Bugün sizleri sözünü ettiğim hazinelere ulaştırabilir miyim veya kıyısından köşesinden de olsa gösterebilir miyim, bilmiyorum.
Ama evvela Osmanlı ve Avusturya’nın iddiaları ve temsil ettikleri inanç hakkında birkaç söz. İkinci olarak bu arşivleri, diğer bir ifade ile bu hazineleri kendilerine borçlu olduğumuz elçilere dair birkaç cümle…
Osmanlılar kendilerini İslam’ın savunucusu, yayıcısı ve dünyaya nizam veren güç olarak tanımlarken ve bu amaçla Avrupa’ya akınlar düzenlerken, Habsburglar da kendilerini Hristiyanlığın savunucusu ve Hristiyan dünyanın hamisi ve kalesi olarak görmüşlerdir. Tabii, Osmanlıların İslam’ı ve Habsburgların da Hristiyanlığı ne ölçüde temsil ettikleri ve icraatlarının kendi dinleriyle ne kadar örtüştüğü ayrı bir konudur. Fakat her iki tarafın da hareket noktasının din ve din adına olduğu şüphesizdir. Bu özellikleri doğal olarak arşivlerdeki belgelerde de bariz bir şekilde görülebilmektedir. Dolayısıyla onların arşivlerine rengini veren de bu özellikleridir.
Osmanlı-Avusturya diplomatik ilişkileri birbirinden oldukça farklı bir düzeyde seyretmiştir.
Osmanlılar, uluslararası ilişkileri uzun süre geçici elçilikler üzerinden sürdürmüşlerdir. Üçüncü Selim (1789-1807) zamanında ancak daimi elçilik bulundurmaya başlamışlardır. Fakat bunu da sağlıklı bir zemine oturttukları söylenemez. Dolayısıyla gerek geçici ve gerekse daimi elçilerin arşivlerimize katkıları oldukça azdır. Bu katkılardan biri de az sayıdaki sefaretnamelerdir.
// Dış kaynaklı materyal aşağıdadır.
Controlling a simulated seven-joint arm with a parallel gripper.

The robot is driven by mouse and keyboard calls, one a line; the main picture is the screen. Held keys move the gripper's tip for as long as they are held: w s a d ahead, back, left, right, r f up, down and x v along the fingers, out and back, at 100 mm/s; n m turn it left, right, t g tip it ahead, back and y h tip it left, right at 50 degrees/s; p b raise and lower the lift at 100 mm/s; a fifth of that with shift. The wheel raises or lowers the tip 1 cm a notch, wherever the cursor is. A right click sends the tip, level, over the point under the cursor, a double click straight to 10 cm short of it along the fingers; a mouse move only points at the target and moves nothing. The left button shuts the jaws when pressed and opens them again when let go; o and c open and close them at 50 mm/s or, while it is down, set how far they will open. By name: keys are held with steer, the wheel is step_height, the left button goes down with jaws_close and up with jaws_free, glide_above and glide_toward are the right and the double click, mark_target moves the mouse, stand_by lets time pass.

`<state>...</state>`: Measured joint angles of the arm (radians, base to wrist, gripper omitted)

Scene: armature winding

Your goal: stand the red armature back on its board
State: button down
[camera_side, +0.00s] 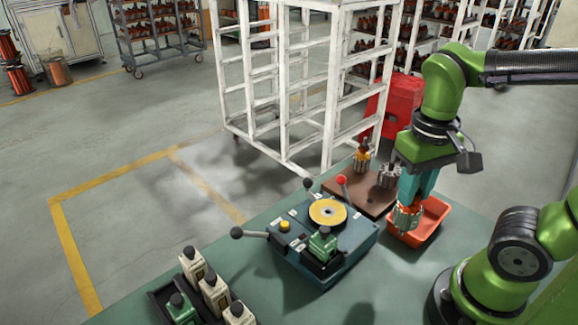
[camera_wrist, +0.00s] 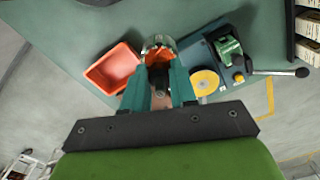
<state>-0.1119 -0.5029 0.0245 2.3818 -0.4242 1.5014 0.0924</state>
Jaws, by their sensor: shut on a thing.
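The red armature (camera_side: 407,217), with a silvery core and orange-red windings, is between the teal fingers of my gripper (camera_side: 411,200). In the side view it hangs roughly upright, overlapping the left part of the orange bin; I cannot tell whether it touches the bin. In the wrist view the armature (camera_wrist: 158,53) sits at the tips of my gripper (camera_wrist: 158,72), which is shut on it. The brown board (camera_side: 343,191) lies behind and left of my gripper. On it stand an armature with yellow-orange windings (camera_side: 362,159) and a grey one (camera_side: 389,177).
The orange bin (camera_side: 433,221) stands right of the board. The winding machine (camera_side: 346,258), with a yellow disc (camera_side: 327,212) and levers (camera_side: 251,234), stands to the left in front. A white rack (camera_side: 328,130) rises behind the table.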

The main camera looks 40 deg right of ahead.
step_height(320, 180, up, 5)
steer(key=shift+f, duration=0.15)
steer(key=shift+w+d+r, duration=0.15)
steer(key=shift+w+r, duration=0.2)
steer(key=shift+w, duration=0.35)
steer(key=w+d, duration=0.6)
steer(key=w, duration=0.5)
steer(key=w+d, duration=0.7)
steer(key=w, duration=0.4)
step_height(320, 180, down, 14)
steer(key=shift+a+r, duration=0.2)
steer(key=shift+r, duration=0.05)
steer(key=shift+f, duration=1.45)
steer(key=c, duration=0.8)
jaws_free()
Osmanlı cenahı için asıl sorun, ister daimi olsun isterse geçici, elçilerin belki genelinin yetersiz oluşlarıdır. Örneğin, Üçüncü Selim’in Seyyid Ali Efendi’yi daimi elçi olarak Paris’e gönderdiği günlerde Fransa da Mısır’ı işgal etmeye hazırlanıyor. Bütün Avrupa bunu konuşuyorken, elçinin Babıali’ye aksi yönde bilgi vermesi üzerine, Üçüncü Selim de “ne eşek herif imiş” demekten kendisini alamamıştır.
Bu ve benzeri özellikleri nedeniyle arşivlere katkıları bakımından iki ülkenin elçilerini birbiriyle karşılaştıramıyoruz. Çünkü Osmanlı elçilerinin bu bağlamda arşivlerin oluşumunda bir katkıları yoktur. Osmanlıların böyle hayati bir konuyu önemsememeleri de doğal olarak kendilerine çok pahalıya mal olmuştur.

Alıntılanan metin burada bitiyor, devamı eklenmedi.